YOUR OBJECTIVE: Of all the lines in the material, how many include the word "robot"? Reply with the number alone.
[Begin INFORMATION SHOWN]
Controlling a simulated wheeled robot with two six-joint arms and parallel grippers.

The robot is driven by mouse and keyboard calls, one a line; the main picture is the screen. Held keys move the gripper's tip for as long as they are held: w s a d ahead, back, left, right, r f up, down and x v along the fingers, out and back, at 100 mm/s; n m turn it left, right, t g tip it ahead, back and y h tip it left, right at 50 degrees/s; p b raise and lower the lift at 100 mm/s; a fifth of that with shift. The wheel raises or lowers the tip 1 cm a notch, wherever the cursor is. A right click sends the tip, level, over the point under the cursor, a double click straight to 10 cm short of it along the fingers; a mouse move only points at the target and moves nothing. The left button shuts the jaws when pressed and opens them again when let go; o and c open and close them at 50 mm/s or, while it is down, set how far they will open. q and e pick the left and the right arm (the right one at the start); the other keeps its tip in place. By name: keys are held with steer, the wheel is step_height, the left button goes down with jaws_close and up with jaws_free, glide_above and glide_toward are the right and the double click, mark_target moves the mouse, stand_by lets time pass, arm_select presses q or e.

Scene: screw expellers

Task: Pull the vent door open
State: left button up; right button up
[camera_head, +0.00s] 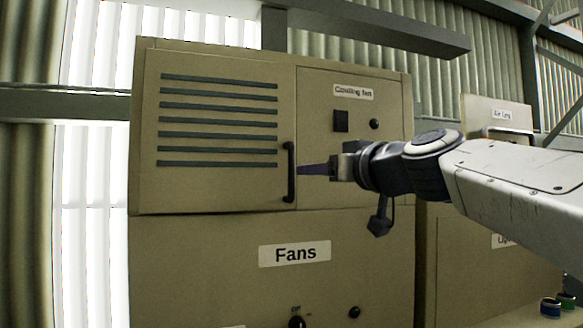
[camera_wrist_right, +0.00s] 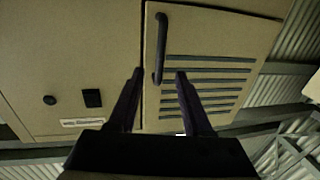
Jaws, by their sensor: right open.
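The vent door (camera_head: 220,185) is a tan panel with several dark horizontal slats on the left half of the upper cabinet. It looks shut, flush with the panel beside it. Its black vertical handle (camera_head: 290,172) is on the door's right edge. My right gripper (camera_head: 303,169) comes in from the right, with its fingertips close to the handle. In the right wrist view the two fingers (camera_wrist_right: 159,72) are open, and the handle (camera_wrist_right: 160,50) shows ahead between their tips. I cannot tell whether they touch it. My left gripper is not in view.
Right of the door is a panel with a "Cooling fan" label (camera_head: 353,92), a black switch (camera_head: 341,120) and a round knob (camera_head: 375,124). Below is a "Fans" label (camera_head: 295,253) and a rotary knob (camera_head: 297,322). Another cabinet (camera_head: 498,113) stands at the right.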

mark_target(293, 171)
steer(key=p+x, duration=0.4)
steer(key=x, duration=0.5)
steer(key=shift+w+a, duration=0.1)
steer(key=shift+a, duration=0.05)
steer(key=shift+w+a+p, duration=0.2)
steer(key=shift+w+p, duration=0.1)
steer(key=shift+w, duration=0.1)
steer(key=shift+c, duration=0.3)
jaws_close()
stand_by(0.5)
[End INFORMATION SHOWN]
THE OUTPUT: 2